Öncelikli plan Linderhof’a vakitlice ulaşmak ve erken saatte bir tura katılıp etrafı keşfetmek. Bu amaçla sabahın erken saatinde yollara dökülüp tren yakalama koşturmacasına başladık. Bir gece önce DB Bahn’ın sayfasından oraya nasıl gideceğimizle ilgili detaylı bilgi edindik. O kadar detaylı ki Oberau’da trenden inince otobüs durağına kaç dakikada yürüyeceğimizi bile söylüyordu :) Öncelikle merkez tren istasyonuna gelip oradan Linderhof için otobüse bineceğimiz yere giden trene bindik. Tren yolculuğumuz sırasında bir önceki gece aldığımız güzel ekmeklerimiz ve Mc Cafe’den aldığımız içeçek ve soslarımızla birlikte leziz bir kahvaltı yaptık. Tren yolculuğumuz sırasında merak ettiğimiz Starnberger See’nin kenarından geçtik. Tren yolculuğu etrafı seyrederek gittiğiniz için zevkli oluyor bence. Ardından otobüse aktaracağımız istasyonda indik. Otobüs durağını bulmaya çalışırken bir yandan otobüsü kaçırmamak için acele ediyorduk, yoksa bütün planlarımız aksayabilirdi. O sırada aslında planlamadığımız ama Linderhof’a giden başka bir otobüs geldi ve biz de sorup bindik. Otobüse ekstra ücret ödeyeceğimizi düşünürken Bavyera biletimizin geçerli olduğunu öğrendik ve çok mutlu olduk tabikisi :) Biz otobüsün Linderhof’a kadar gideceğini düşünürken otobüs bizi Ettal durağında indirdi, oradan tekrar bineceğimizi söyledi. Halbuki biz hesapladığımızdan daha erken varacağımızı zannediyorduk, çünkü internetten baktığımız saatten daha erken bir otobüse binmiştik. Meğerse Ettal’dan internette yazan saatteki otobüse binecekmişiz yine. Tam da, internet bize otobüsü göstermedi, eksik bilgi verdi diyecektik :) Ama adamlar gördüğünüz gibi son derece dakik ve planlı. Aslında bu aktarma otobüsüne binmemiz yerinde oldu, çünkü diğer otobüsün gelmesine 25 dakika vardı. Bu da bizim için yeterli bir keşif zamanıydı.

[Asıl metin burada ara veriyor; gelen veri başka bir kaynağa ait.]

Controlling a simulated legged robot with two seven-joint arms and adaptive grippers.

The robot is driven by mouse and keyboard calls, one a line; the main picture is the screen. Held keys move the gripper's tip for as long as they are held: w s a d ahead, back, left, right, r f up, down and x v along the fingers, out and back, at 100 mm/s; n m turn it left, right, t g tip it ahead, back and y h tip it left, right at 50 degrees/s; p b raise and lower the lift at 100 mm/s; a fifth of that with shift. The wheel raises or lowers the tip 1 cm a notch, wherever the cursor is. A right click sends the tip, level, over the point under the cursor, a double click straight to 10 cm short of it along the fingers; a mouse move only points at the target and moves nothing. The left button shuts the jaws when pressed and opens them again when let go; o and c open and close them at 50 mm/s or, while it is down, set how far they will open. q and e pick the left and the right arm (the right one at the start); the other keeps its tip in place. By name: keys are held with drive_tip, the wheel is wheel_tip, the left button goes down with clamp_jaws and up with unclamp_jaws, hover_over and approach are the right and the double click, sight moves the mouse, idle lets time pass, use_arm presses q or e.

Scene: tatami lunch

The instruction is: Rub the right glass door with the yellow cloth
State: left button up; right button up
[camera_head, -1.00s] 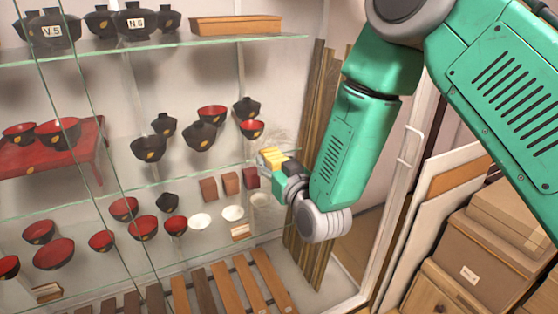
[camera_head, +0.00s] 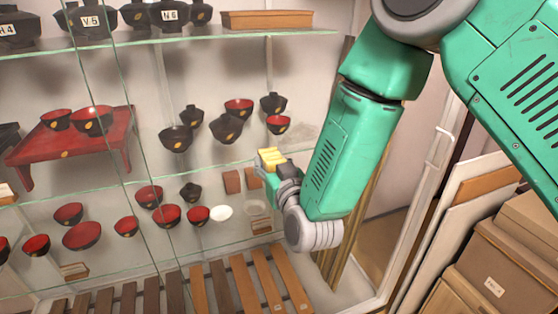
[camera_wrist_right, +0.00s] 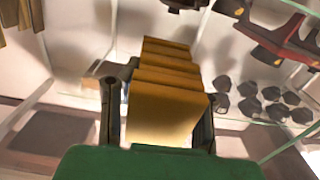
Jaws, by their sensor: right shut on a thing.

Ettal’da çok görkemli bir manastır kilisesi bulunuyor, hatta yoldan geçerken ne kadar güzel diye düşünüyorduk ki otobüs bizi orada indirdi. Manastırın içini gezdik hızlıca, içerisi o kadar soğuktu ki çok uzun süre içerde kalmanız zaten mümkün değil :) Bu sebeple hızlıca gezip fotoğraf çektikten sonra, kendimizi dışarı atıp dışarıda güneşin altında ısındık. Kışın bu binaların ısı sorununu nasıl çözüyorlarmış acaba. Manastırı keşfedip fotoğraflarımızı çektikten sonra hediyelik eşya satan dükkanları gezdik, Uğur’un arkadaşlarına almak için meşhur Almancı şapkalarını, tüylü şapkaları inceledik. Ettal bölgesinde birkaç otel de bulunmakta, Klosterhotel gibi. Ettal’in çevresi karlı dağlarla çevriliydi. Dağlardaki karlara rağmen hava o kadar sıcak ki şort ve tişörtle gezebilirsiniz. Bu tezatlık yüzünden manzara daha da etkileyici bence.
Garmisch-Partenkirchen bölgesinde bir belediye Ettal ve yüksek bir yer. Ettal Manastırı 1330 yılında kurulmuş ve 1774 yılında Barok tarzında yeniden inşa edilmiş. Etrafı keşfedip fotoğraf çekimlerimizi tamamladıktan sonra, hediyelik eşya satan dükkandan bira almaya karar verdik. Sıcak havada buz gibi bira iyi gider diye düşündük :) Bira şişelerine bakınca anladık ki Ettal’in kendine özgü birası varmış. İki farklı çeşit biraz aldık, bir şişe 3-4 € civarındaydı sanırım. Biz bu birayı çok beğendik. Bira severlere şiddetle tavsiye ederim: Ettaler Dunkel. Bu biranın genel adı, farklı birkaç çeşidi mevcut. Bence Almanya’da içtiğim en güzel bira buydu. Denemenizi tavsiye ederim.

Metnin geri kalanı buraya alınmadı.